*Directions*. In the data below, find every line that has the string "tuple", and copy it.

****

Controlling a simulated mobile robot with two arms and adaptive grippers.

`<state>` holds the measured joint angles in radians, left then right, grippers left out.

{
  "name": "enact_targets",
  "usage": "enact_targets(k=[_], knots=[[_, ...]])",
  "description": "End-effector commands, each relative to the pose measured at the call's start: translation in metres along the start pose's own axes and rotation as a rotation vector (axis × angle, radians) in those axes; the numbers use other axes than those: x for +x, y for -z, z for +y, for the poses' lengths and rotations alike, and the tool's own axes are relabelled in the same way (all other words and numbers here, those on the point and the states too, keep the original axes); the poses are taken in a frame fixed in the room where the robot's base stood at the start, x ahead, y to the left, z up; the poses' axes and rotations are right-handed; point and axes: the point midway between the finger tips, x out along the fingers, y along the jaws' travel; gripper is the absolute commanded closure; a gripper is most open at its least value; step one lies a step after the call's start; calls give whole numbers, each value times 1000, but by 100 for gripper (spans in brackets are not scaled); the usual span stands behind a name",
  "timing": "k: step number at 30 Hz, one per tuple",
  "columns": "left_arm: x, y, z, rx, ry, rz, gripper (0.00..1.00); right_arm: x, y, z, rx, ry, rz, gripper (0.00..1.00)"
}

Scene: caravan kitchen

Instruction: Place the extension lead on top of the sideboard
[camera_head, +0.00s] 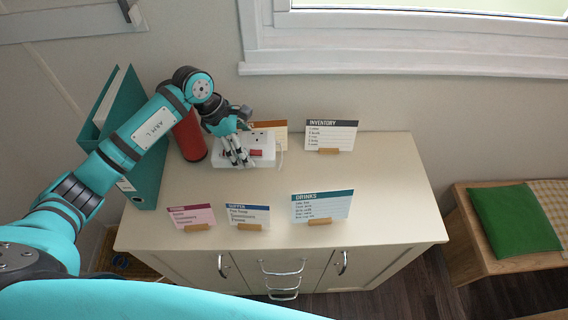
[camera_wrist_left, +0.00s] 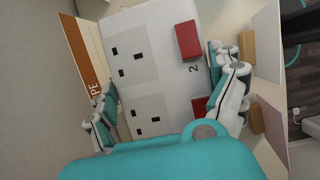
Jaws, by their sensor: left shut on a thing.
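The extension lead (camera_head: 262,143) is a white block with sockets and red switches. In the head view it is at the back of the sideboard (camera_head: 377,187) top; I cannot tell whether it touches the surface. My left gripper (camera_head: 238,157) reaches down from the left and is shut on the lead. In the left wrist view, the lead (camera_wrist_left: 140,70) shows two sockets and two red switches, with the fingers of my left gripper (camera_wrist_left: 170,105) on either side of it. The fingers hide part of its sides. My right gripper is not in view.
A teal binder (camera_head: 148,160) and a red cylinder (camera_head: 190,138) stand left of the lead. An orange-headed card (camera_head: 275,127) is behind it, the inventory card (camera_head: 331,134) to its right. Pink (camera_head: 191,216), supper (camera_head: 248,215) and drinks (camera_head: 321,206) cards stand in front. The right side is clear.

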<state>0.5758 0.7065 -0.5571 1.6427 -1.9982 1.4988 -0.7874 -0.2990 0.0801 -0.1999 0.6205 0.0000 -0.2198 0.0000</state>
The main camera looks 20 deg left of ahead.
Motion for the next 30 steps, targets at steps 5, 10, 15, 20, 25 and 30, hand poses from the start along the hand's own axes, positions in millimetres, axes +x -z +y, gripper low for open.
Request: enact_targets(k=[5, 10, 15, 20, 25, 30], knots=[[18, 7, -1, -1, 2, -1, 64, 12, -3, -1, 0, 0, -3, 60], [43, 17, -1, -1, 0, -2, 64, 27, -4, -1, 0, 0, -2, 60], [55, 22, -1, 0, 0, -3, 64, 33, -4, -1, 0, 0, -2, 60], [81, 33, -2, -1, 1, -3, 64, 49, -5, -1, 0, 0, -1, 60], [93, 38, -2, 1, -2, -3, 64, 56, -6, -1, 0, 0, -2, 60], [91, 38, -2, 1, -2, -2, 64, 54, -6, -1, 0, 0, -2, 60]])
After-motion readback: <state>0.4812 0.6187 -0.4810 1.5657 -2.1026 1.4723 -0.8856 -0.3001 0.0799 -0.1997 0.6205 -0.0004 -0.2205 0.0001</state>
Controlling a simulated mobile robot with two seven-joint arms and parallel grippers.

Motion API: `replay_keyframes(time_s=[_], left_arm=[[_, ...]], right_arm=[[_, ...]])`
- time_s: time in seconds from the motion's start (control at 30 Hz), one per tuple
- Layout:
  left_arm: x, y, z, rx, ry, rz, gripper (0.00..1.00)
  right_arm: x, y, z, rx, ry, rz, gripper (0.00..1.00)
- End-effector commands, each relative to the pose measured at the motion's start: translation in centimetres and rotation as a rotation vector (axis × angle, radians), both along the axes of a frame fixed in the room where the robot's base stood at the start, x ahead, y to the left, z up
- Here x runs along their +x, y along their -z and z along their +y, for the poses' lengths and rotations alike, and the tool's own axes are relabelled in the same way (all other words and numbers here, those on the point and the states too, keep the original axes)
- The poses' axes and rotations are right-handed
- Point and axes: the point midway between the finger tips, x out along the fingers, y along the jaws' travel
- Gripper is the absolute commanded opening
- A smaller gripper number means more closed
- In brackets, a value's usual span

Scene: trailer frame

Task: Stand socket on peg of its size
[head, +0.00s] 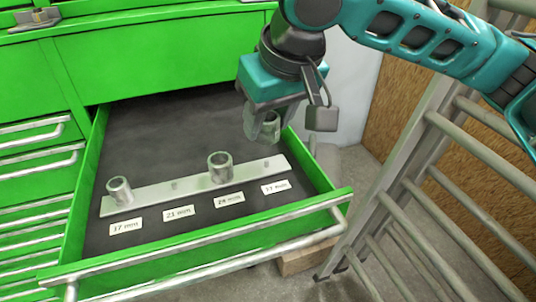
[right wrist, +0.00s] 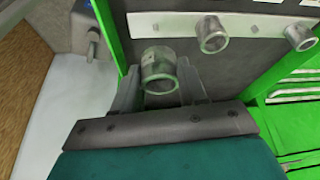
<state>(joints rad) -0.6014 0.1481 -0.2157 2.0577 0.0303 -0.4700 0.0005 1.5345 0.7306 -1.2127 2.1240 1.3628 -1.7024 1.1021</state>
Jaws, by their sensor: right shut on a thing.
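My right gripper (head: 262,122) is shut on a grey metal socket (head: 269,127), above the right part of the open drawer. The held socket (right wrist: 160,75) shows between the fingers in the right wrist view, its open round end facing the camera. Below is a pale metal strip (head: 145,197) with pegs. One socket (head: 119,191) stands at its left end and a wider socket (head: 220,167) stands right of the middle. A bare peg (head: 174,185) shows between them. A small peg (head: 267,164) seems to show near the right end, below the held socket. My left gripper is not in view.
White size labels (head: 178,212) lie in front of the strip; the numbers are small and hard to read. The green drawer front (head: 210,255) carries a long handle. A metal ladder (head: 400,180) stands close on the right. The dark drawer floor (head: 160,140) behind the strip is clear.

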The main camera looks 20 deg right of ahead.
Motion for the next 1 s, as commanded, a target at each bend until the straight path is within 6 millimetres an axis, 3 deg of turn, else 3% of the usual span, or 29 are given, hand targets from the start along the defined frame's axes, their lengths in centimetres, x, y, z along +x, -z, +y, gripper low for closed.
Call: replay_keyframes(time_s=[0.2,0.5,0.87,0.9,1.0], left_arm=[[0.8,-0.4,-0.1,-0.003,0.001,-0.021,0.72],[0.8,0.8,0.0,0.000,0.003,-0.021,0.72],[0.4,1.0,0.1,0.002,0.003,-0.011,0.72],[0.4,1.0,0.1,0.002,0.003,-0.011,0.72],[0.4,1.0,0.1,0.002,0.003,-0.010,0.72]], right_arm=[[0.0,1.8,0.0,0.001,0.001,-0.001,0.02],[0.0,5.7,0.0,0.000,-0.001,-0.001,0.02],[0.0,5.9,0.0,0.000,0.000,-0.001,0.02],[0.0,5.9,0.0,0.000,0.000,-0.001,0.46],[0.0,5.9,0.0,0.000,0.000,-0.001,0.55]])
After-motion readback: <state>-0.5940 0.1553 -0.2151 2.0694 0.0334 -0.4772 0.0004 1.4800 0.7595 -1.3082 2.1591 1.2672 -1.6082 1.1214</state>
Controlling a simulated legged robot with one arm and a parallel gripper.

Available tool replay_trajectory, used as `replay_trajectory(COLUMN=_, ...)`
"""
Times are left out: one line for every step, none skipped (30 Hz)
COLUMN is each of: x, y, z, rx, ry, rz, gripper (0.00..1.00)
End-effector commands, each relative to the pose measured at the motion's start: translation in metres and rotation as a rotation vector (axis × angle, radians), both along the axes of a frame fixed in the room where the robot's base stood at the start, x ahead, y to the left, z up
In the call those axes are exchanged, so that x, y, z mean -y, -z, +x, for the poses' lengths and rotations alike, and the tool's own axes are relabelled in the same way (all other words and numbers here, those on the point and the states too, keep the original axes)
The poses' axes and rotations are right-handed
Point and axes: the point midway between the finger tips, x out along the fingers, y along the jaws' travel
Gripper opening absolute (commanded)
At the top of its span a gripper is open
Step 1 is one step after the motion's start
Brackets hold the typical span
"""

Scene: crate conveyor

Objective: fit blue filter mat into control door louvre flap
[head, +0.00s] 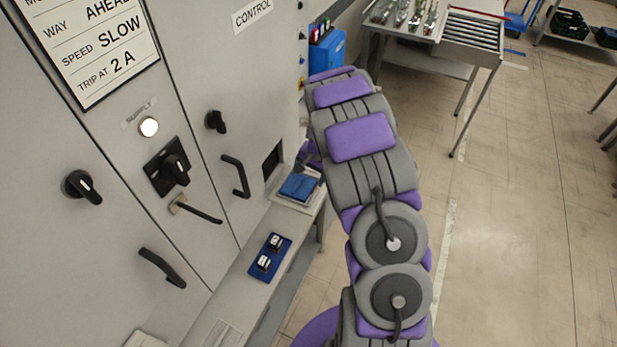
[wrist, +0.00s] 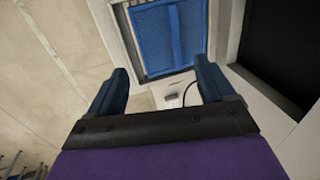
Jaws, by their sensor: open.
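The blue filter mat (head: 299,187) lies flat on a pale frame (head: 296,206) that stands out below a dark opening (head: 272,160) in the control door (head: 232,90). The frame appears to be the louvre flap, swung down. In the wrist view the mat (wrist: 170,38) lies within the frame's pale rim (wrist: 224,30), with a narrow gap along its left side. I cannot tell whether it is fully seated. My gripper (wrist: 163,82) is open, its fingers apart near the mat's near corners, holding nothing. In the head view my arm mostly hides the gripper.
The dark opening (wrist: 288,45) is right of the mat in the wrist view. A blue tray with two small parts (head: 270,257) sits on the ledge below the cabinet. Door handles (head: 236,176) stick out nearby.

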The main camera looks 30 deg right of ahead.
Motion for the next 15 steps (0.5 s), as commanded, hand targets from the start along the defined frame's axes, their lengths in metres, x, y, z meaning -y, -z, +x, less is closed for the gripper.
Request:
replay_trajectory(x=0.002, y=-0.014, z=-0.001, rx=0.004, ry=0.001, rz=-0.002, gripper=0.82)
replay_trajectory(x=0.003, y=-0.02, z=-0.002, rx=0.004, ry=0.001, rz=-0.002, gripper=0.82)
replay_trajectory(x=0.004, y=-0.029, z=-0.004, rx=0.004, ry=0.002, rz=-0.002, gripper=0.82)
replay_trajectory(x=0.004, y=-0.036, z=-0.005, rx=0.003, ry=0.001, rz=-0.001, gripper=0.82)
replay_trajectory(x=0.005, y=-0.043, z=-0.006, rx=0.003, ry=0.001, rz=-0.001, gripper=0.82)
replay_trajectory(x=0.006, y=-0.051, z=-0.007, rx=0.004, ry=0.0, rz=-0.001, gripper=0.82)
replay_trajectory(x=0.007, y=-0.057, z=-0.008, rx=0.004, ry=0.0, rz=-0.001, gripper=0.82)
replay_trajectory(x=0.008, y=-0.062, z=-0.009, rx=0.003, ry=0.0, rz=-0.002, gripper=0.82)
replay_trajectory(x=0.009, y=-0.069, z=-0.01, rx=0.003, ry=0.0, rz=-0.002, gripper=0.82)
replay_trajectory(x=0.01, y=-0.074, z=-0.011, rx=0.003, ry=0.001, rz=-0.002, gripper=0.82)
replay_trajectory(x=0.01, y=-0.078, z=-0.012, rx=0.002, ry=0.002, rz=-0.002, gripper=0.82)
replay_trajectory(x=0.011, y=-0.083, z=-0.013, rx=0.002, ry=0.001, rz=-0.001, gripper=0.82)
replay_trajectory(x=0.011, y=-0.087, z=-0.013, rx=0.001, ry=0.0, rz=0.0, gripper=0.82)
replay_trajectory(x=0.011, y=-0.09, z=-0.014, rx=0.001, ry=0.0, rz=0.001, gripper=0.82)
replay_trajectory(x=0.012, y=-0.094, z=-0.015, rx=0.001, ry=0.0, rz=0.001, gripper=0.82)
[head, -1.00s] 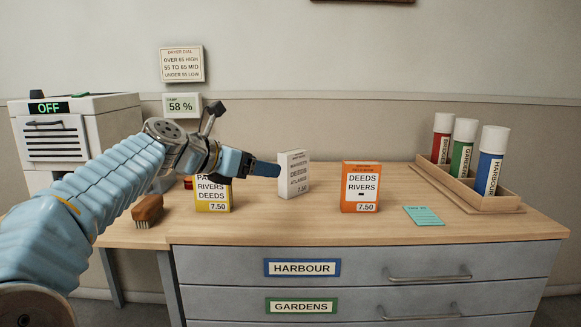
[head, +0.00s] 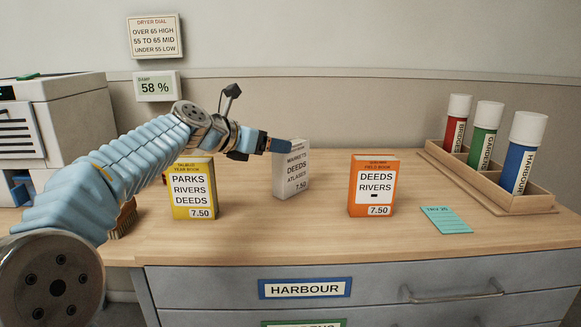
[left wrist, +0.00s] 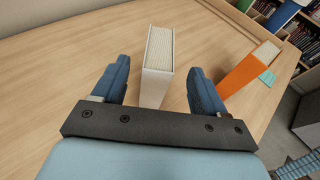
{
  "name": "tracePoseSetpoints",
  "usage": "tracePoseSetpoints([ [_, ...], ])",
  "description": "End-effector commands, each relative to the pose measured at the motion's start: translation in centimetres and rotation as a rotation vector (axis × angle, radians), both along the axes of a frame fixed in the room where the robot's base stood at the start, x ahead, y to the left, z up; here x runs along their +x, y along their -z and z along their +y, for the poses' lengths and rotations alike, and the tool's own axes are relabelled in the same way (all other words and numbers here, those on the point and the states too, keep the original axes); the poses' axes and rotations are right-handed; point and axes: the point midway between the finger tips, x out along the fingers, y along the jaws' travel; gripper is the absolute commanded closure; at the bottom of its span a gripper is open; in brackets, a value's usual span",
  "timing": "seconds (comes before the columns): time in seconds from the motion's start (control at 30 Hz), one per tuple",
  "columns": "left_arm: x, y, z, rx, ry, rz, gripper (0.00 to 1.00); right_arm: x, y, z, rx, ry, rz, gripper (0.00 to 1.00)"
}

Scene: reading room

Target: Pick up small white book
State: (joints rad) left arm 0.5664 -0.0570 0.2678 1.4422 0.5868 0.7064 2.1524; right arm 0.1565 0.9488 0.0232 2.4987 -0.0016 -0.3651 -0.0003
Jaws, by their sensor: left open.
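The small white book (head: 293,178) stands upright on the desk, its front showing "MARKETS DEEDS ATLASES" and 7.50. My left gripper (head: 280,145) is at its upper part, and a blue finger covers some of its top in the head view. In the left wrist view the white book (left wrist: 154,85) stands between the two spread blue fingers of my left gripper (left wrist: 159,78), with a gap on each side. The gripper is open and holds nothing.
A yellow book (head: 193,190) stands left of the white one, an orange book (head: 372,187) to its right. A teal card (head: 446,220) lies further right. A wooden rack (head: 480,185) holds red, green and blue tubes.

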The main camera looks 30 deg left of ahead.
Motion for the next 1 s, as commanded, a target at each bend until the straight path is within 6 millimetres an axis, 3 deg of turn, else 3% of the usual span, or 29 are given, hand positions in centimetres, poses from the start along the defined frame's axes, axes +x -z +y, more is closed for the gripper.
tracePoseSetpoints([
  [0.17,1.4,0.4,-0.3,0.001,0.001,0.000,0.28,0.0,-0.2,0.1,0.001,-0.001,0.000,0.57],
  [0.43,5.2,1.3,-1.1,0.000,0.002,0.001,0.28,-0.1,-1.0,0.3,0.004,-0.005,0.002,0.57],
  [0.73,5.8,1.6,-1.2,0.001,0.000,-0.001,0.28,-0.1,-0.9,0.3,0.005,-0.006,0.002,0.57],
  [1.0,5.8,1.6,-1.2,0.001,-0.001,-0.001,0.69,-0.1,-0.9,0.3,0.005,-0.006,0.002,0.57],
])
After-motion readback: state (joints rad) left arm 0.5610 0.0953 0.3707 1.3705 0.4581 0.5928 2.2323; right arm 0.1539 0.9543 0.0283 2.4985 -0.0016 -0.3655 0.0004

****

*Output for this exercise*.
  "timing": "k: step number at 30 Hz, one per tuple",
- time_s: time in seconds from the motion's start (control at 30 Hz), one per tuple
  "timing": "seconds (comes before the columns): time in seconds from the motion's start (control at 30 Hz), one per tuple",

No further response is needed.